The big, scary drawback to the idea is that this farmville layer could almost be viewed as a standalone game on it's own. It's a big job added onto and already huge job. The balancing will be difficult to get right, it needs lots of extra assets and plugging it into a micro payments system is going to require a crap load of testing, not to mention just learning to use the apis in the first place.

On the other hand it's something extra to make what I'm doing something more than just another tired Roguelike clone. It also adds some permanence to the game - something that survives even if you characters don't, and as it adds move avenues for micro payments it adds more chance that I may actually make some money from the game. I'm already mentally planning what I'm going to do.

Monday, September 17, 2012

I'm a whore

I should have predicted this, but I was recently offered a contract extension to my current job until Christmas, and despite promising myself that I would take off the end of the year to work on my game I accepted. It's really, really hard to turn down guaranteed money. I've also accepted another job at the beginning of the year so the earliest I'm going to be able to start on it properly is probably Feb/March next year.


I'm trying to look on the bright side though  - it will give me that much more time to iron out exactly what I'm trying to do and to get my ideas crystallised. Hopefully this means when I do finally get on it I'll be able to hit the ground running and get it done that much quicker for it.

Thursday, September 06, 2012

Lottery abilities

This is a follow on form my post on removing random from combat. In that I said I wanted to remove most random chance from my games basic combat. I also said I wanted to keep some positive random events that help the player and give them a 'wow' factor. I call these lottery abilities, and by this I mean abilities that have a low random chance to fire, but that are very powerful when they do. The most common ones I've seen are dodge, critical hit and counterattack.

Critical strike

A crit is where an attack causes extra damage, usually double. The first I became aware of it was way back playing D&D and rolling a natural 20, but it's in a huge number of games and it's very popular. There's just something hugely satisfying about getting the aforementioned CRITICAL STRIKE and decimating your opponent. It's also easy to produce cool visual and  audio effects to go with it. In some game is only applies to melee attacks, not to ranged or magic, to give melee attacks a boost. There can also be spells or abilites that give you an increased or guaranteed critical chance.
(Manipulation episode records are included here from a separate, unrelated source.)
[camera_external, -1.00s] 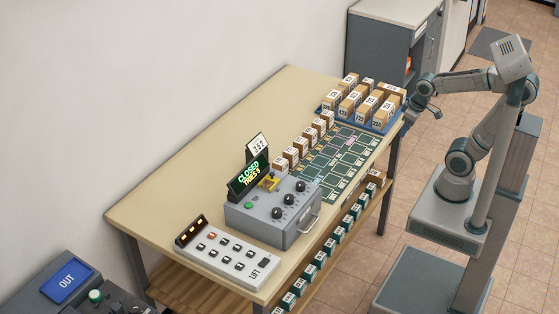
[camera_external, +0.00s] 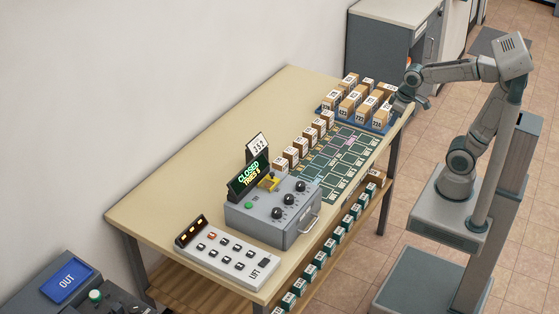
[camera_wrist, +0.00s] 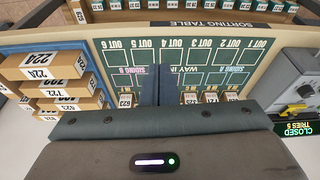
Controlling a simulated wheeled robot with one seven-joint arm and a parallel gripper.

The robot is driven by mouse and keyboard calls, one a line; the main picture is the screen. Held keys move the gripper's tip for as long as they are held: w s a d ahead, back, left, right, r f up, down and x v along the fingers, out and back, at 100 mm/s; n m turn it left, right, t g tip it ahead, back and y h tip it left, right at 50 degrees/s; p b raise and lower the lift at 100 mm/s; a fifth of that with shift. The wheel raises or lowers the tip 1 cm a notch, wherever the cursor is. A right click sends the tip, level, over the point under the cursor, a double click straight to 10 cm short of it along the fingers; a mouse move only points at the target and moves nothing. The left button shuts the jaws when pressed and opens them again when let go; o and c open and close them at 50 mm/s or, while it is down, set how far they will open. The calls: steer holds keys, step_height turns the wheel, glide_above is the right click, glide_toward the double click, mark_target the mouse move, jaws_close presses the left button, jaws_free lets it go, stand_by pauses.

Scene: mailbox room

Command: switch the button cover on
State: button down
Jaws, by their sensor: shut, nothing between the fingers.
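A grey control box (camera_external: 262,222) stands on the sorting table with dark knobs, a green button (camera_external: 250,205) and a yellow hinged-looking piece (camera_external: 270,183). The yellow piece may be the button cover; its exact position is too small to tell. My gripper (camera_external: 404,104) is at the far right end of the table, beside the parcel tray and well away from the box. In the wrist view my gripper (camera_wrist: 158,84) is shut and empty.
A blue tray (camera_external: 318,109) of numbered parcels is close to my gripper. A row of small parcels (camera_external: 291,157) lies between it and the box. A sign (camera_external: 249,178) reads CLOSED, TRIES 5. A LIFT panel (camera_external: 228,250) is in front. The table's wall side (camera_external: 200,160) is clear.

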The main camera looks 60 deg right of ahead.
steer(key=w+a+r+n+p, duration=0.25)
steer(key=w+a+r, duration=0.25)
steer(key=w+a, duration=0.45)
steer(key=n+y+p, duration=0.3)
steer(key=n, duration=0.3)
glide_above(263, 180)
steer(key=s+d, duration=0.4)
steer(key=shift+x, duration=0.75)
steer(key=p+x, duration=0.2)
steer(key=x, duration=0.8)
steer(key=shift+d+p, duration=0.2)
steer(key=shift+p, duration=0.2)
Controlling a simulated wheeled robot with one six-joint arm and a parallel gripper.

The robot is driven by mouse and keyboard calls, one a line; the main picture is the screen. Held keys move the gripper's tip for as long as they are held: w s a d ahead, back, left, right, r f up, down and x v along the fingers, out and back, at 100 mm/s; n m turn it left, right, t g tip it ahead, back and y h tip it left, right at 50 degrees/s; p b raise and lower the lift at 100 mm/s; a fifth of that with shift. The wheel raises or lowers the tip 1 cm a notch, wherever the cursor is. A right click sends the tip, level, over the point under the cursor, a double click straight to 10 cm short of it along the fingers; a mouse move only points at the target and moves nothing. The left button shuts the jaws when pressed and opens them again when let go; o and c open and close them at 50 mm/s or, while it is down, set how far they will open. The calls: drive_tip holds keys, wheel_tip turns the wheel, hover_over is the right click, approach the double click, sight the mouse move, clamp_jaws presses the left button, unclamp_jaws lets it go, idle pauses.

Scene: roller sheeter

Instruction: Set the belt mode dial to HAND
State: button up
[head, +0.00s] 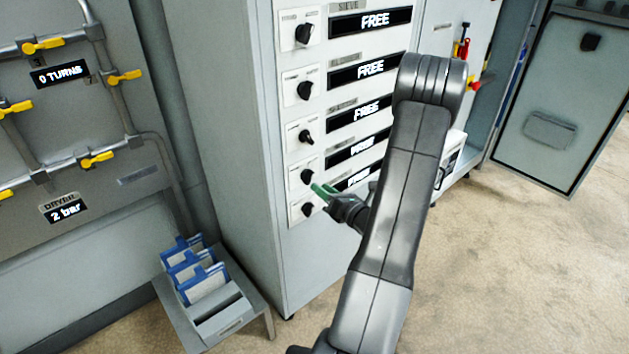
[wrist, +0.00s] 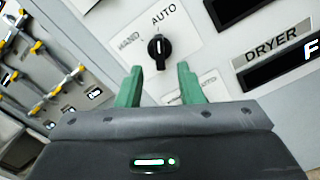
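A black dial (wrist: 158,50) on a white plate marked HAND at left and AUTO above stands just past my fingertips in the wrist view. Its white line runs about upright, toward AUTO. I cannot read a belt label on it; the strip to its right reads DRYER. My gripper (wrist: 160,80) has its green fingers apart and empty, below the dial and not around it. In the head view my gripper (head: 324,190) is at the lower part of the cabinet, near the fourth dial (head: 307,177) and the bottom dial (head: 307,210).
More dials, such as the top one (head: 305,32), run up the cabinet beside displays reading FREE (head: 376,20). A second plate (wrist: 180,100) is partly hidden behind my fingers. Yellow valves (head: 98,158) are at left. A rack of blue-edged cards (head: 252,290) stands low at left. Floor is clear at right.

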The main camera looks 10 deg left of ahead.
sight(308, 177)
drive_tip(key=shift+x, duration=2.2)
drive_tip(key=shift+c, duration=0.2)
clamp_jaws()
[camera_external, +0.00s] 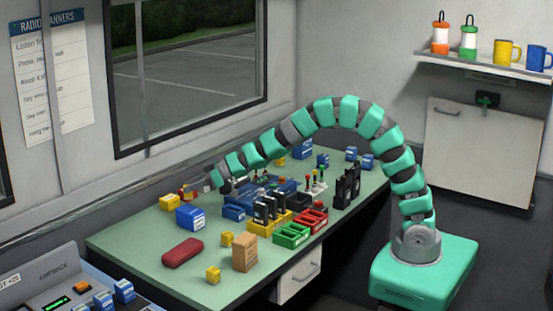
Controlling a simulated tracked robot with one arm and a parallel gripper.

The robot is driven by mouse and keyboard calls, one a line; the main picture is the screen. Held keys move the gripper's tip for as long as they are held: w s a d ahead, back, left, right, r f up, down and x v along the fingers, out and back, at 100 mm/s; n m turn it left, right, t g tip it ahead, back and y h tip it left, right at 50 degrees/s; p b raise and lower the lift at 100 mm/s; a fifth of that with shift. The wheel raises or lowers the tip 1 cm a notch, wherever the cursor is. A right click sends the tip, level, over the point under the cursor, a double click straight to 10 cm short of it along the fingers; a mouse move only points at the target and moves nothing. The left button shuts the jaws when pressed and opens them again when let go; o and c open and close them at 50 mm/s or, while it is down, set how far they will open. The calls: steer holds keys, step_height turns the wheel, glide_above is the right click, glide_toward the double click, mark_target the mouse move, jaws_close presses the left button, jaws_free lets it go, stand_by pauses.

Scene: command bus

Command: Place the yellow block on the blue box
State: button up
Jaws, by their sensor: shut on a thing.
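My gripper (184,193) is at the far left end of my arm, low over the back left of the table. It is shut on a yellow block (169,202), which shows at its fingertips. The fingers are small here, and how they grip the block is hard to make out. A blue box (190,218) with a pale label stands on the table just right of and in front of the yellow block. Whether the block touches the table or the box cannot be told.
A dark red case (183,252), small yellow blocks (213,275) and a tan box (245,252) lie toward the front of the green table (140,245). Green and red trays (292,235), black radios (347,187) and more blue boxes crowd the middle and right. The left front is clear.

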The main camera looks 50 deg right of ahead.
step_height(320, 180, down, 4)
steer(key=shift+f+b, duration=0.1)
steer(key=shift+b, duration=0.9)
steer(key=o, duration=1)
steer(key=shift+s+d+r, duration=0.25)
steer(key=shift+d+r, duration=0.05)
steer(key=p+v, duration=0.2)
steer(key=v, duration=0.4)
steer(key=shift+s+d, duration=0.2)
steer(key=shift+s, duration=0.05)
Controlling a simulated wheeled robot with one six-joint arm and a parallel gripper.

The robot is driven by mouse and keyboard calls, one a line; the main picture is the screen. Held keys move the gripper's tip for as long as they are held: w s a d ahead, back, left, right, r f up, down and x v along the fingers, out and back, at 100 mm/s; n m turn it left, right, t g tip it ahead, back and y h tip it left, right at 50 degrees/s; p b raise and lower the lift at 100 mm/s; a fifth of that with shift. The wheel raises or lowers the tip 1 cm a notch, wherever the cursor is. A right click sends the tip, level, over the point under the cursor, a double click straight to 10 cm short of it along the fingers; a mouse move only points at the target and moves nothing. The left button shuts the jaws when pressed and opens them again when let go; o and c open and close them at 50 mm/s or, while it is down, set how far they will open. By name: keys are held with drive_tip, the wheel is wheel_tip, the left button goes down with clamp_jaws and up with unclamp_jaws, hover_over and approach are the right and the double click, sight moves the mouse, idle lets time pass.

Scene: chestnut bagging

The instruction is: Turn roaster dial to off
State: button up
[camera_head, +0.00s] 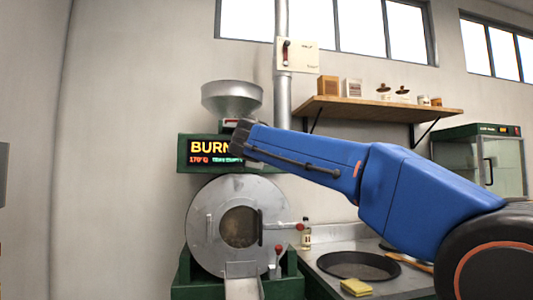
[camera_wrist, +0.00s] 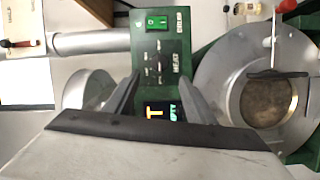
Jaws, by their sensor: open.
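The roaster (camera_head: 240,225) stands at the left in the head view, with a round metal drum front and a green display box reading "BURN" (camera_head: 205,147) and 170 degrees. The blue arm covers the display's right part, and my gripper (camera_head: 240,145) is close to the box. In the wrist view my gripper (camera_wrist: 160,76) is open, its dark fingers spread before the green control panel (camera_wrist: 195,35). The panel carries a "HEAT" label with small marks (camera_wrist: 153,60), where I cannot clearly make out the dial, and a bright green switch (camera_wrist: 157,23). Nothing shows between the fingers.
A metal hopper (camera_head: 232,98) sits above the display. A wall box with a red-handled lever (camera_head: 297,56) is above it. A wooden shelf (camera_head: 385,108) with small items, a counter with a dark pan (camera_head: 357,265) and yellow sponge (camera_head: 356,287) are at right.

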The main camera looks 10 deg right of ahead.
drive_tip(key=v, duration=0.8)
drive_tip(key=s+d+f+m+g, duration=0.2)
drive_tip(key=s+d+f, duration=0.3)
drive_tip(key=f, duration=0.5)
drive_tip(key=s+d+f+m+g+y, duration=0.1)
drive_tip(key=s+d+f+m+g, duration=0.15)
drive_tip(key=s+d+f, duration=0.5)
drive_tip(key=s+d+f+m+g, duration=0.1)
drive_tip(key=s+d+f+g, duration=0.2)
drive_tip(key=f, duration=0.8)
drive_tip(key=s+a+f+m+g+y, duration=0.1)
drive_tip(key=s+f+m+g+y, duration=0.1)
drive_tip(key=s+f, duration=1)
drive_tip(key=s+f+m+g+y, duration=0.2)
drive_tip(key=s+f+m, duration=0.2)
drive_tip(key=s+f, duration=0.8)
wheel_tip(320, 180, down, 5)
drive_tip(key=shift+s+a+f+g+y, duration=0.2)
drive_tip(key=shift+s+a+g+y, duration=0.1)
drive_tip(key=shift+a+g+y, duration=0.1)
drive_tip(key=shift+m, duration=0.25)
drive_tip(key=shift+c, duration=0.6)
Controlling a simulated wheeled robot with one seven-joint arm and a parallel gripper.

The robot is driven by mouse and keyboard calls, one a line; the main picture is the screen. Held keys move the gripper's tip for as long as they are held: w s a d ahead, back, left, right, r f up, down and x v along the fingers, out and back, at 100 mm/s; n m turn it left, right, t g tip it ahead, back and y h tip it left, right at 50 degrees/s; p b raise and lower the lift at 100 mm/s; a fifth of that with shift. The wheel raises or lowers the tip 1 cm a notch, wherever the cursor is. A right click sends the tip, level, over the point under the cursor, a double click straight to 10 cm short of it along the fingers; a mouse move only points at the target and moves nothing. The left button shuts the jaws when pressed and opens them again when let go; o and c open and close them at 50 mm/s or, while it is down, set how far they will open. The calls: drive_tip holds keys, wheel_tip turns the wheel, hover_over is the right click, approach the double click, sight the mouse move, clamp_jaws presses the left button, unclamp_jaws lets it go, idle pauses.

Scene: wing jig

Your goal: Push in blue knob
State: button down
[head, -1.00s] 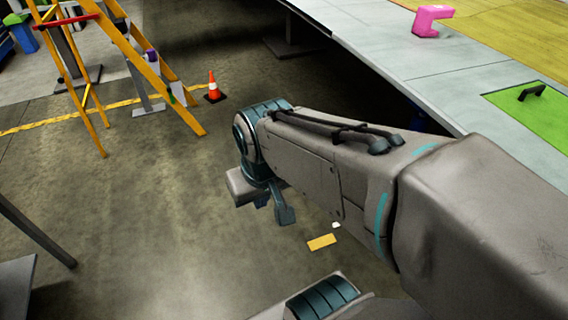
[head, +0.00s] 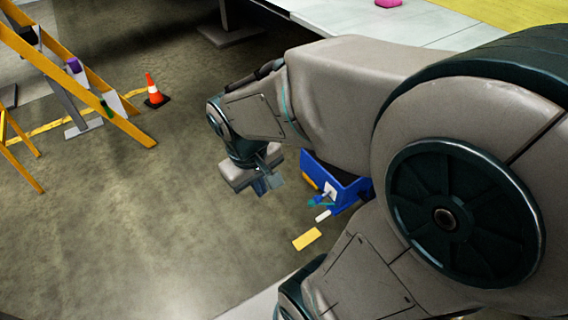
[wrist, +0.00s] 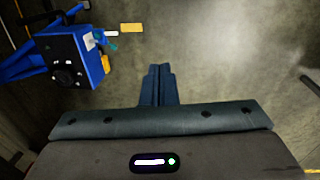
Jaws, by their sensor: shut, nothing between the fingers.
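I cannot make out a blue knob in either view. My gripper (head: 266,184) hangs over the concrete floor in the head view, pointing down. In the wrist view its two fingers (wrist: 158,84) lie together, shut and empty. A blue box-like object (head: 346,188) is right of my gripper in the head view, partly covered by my arm. A similar blue object with a dark face and small pale spots (wrist: 68,66) is at upper left in the wrist view, apart from my fingers. Whether any spot is a knob, I cannot tell.
A yellow flat piece (head: 306,239) and a small white piece (head: 323,216) lie near the blue object. An orange cone (head: 154,91) and a yellow ladder (head: 93,87) stand at left. A pale raised surface (head: 380,22) runs along the top.

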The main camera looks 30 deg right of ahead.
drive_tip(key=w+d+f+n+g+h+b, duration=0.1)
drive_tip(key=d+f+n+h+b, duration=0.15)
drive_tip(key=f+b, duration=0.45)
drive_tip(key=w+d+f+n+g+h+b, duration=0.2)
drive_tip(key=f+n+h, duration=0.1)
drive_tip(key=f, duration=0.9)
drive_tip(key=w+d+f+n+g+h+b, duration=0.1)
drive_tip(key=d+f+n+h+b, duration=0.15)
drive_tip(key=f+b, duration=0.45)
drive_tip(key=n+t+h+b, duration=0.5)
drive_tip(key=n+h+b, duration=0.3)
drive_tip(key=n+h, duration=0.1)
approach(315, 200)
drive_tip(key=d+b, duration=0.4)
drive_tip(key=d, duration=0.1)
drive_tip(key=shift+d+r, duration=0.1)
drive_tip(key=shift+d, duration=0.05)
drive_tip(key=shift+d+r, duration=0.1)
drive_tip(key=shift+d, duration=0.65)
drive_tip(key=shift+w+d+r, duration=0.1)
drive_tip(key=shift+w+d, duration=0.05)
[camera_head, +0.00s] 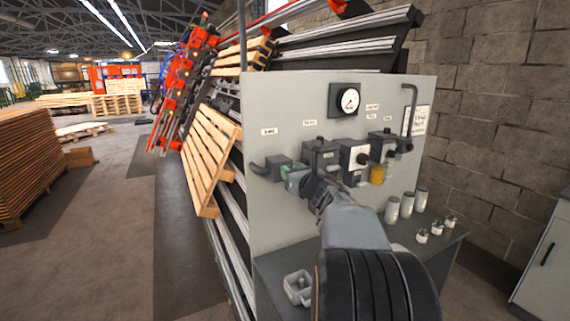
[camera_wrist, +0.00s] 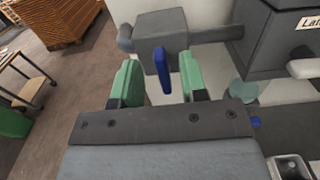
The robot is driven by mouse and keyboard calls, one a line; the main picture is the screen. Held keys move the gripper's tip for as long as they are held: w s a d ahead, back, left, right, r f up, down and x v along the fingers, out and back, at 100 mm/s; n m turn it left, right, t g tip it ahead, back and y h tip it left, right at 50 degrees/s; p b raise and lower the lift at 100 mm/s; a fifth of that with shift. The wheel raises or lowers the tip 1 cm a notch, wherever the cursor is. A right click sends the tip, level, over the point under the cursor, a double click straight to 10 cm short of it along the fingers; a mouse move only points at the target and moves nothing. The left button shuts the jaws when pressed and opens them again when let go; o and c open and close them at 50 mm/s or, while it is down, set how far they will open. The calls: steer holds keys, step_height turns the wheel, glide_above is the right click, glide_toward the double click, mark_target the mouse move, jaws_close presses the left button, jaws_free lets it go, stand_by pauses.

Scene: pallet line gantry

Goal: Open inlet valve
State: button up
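The inlet valve is a grey block (camera_wrist: 161,38) on a pipe, with a blue lever (camera_wrist: 162,70) pointing downward in the wrist view. In the head view the valve body (camera_head: 278,165) is at the left of the grey panel. My gripper (camera_wrist: 160,82) has green finger pads and is open. The blue lever stands between the two pads, with a visible gap on each side. In the head view my gripper (camera_head: 297,181) is just below and right of the valve body, and the lever cannot be made out there.
Below, a dark shelf (camera_head: 440,250) holds several jars and a small tray (camera_head: 298,288). A wooden pallet (camera_head: 209,160) leans left of the panel.

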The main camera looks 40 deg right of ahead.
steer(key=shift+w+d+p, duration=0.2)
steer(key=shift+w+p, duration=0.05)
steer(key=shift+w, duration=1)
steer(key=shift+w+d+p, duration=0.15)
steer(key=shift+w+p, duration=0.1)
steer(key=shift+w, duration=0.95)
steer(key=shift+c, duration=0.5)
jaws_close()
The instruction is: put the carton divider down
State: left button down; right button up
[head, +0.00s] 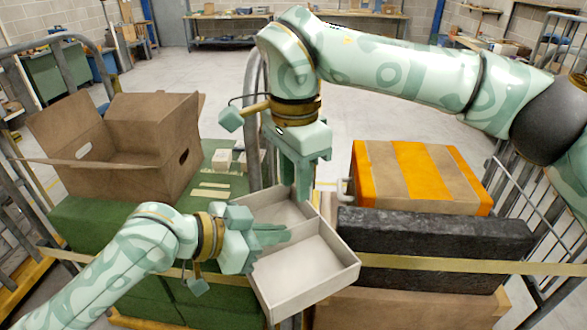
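The carton divider (310,267) is a pale grey, shallow open tray with a partition across its middle. It is tilted, between the green stack and the dark block. My left gripper (273,235) reaches over its left side, with the fingers close together at the partition and seemingly shut on it. My right gripper (301,187) points down at the far wall of the divider. Its fingers overlap in this view, so its opening and any contact are unclear. What lies under the divider is mostly hidden.
An open brown carton (133,140) stands on the green stack (85,225) at left, beside small pale pieces (222,160). At right, an orange-striped box (415,172) stands behind a dark block (430,237) with a tan strap (450,263). Grey cart rails (535,215) flank the load.

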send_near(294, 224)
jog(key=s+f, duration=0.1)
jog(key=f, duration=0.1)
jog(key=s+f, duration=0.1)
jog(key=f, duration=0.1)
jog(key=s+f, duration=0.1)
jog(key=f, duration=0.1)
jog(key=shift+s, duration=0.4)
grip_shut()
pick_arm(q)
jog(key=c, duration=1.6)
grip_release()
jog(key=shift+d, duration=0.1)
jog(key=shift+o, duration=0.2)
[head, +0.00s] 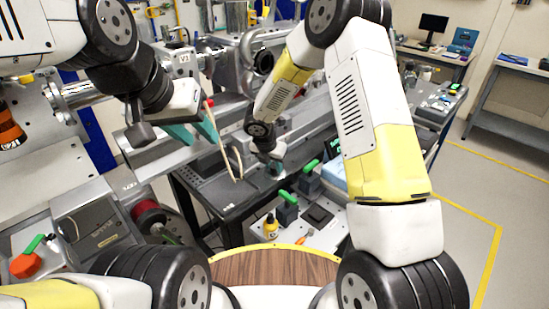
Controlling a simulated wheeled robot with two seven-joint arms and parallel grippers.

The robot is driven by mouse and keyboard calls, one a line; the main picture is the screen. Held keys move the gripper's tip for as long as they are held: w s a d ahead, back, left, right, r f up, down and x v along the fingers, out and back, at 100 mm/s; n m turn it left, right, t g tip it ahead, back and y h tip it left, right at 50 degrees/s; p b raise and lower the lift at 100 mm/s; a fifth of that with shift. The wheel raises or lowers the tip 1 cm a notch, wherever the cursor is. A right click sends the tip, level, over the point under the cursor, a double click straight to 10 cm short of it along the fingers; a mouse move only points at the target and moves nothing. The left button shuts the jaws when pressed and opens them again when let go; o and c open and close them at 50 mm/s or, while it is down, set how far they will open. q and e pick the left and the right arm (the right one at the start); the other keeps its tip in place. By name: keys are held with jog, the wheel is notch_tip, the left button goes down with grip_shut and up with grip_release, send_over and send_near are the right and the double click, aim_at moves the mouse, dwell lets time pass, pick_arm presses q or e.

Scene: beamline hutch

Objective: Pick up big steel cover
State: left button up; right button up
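I cannot pick out the big steel cover with certainty in the head view. My left gripper (196,138) is above the near left end of the dark bench (222,195), with its two teal fingers apart. Tan tongs (229,152) with a red end show close beside its right finger; I cannot tell if they touch. My right gripper (277,168) is low over the bench, to the right of the tongs. It is small and mostly hidden by its own wrist, so its fingers are unclear.
Green-handled dark blocks (288,208) and a yellow bottle (271,226) stand at the near side. A metal beamline assembly (235,62) runs behind the bench. Floor at the right (480,185) is clear.

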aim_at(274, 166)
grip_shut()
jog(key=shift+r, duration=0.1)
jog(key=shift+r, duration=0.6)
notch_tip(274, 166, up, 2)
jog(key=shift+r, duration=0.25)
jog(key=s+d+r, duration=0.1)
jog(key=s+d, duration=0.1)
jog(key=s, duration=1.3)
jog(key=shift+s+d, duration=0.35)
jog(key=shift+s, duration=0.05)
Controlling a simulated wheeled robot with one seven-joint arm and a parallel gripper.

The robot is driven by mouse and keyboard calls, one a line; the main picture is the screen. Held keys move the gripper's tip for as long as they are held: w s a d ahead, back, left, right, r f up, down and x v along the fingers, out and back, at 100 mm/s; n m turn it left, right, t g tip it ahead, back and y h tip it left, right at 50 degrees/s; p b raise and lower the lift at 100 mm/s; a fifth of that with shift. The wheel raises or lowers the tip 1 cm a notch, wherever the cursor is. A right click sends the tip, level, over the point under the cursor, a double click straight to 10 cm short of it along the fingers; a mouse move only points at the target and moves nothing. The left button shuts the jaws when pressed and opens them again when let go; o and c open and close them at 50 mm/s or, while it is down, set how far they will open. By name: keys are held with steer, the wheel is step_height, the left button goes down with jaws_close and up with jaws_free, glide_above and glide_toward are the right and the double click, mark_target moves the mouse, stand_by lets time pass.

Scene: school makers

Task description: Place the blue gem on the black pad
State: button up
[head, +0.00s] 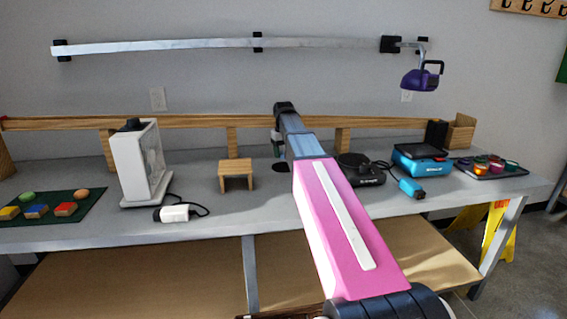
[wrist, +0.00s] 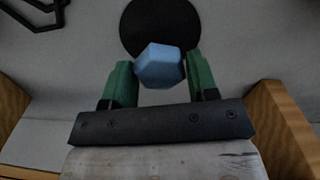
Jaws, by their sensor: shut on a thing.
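The blue gem (wrist: 160,66) is between the green fingers of my gripper (wrist: 158,62) in the wrist view. The gripper is shut on it. The round black pad (wrist: 160,18) lies on the grey table just beyond the gem in that view, and the gem overlaps its lower edge. I cannot tell the height of the gem above the table. In the head view the pad (head: 281,167) shows as a small dark disc at mid-table, below my gripper (head: 277,147). The gem is not clear there.
A small wooden stand (head: 236,170) is left of the pad. A black device (head: 360,172) is to its right, with a blue device (head: 421,160) further right. A wooden shelf rail (head: 190,122) runs along the back. A white machine (head: 137,165) stands further left.

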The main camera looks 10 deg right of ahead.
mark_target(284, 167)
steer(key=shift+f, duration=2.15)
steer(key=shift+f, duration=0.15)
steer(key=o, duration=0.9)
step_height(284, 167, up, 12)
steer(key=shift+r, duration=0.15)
Dodge is simply where a character completely evade another character’s attack. It’s present in a huge number of rpgs and roguelikes. Usually whether the attack is dodged or not it worked out by rolling the old random number dice depending on the attacker’s skills and the defenders skill levels. Sometimes it will be taken off of things like dexterity or agility, sometimes there’s a direct ‘dodge’ or ‘dodge reduction’ stat.

The fact that dodging completely negates an attack makes it hugely powerful. Care needs to be taken because if a character has too much dodge it can be completely game breaking.

It also has an additional problem in that it's difficult to make it exciting, in effect it's an action not taking place. You can't really have the cool blood splatter CRITICAL STRIKE excitement when all you're effectively saying is 'nothing happened'. A critical strike can end the fight but all a dodge does is prolong it, abait in your favour.


A chance that an attack will immediately trigger an attack out of turn in revenge from the character who was attacked. This can be cool when it works but can also be confusing. Again it can be hugely powerful and almost game breaking in excess.

The problem with these abilities

These abilities can completely change an encounter when they go off. This can feel great when it happens in your favour, but on the other hand it feels horrible and unfair when it you're on the receiving end, so care needs to be taken. They can easily break pvp games, but luckily in a pve game the npcs don't mind you dodging all their attacks then critting them for half their health with a counterattack.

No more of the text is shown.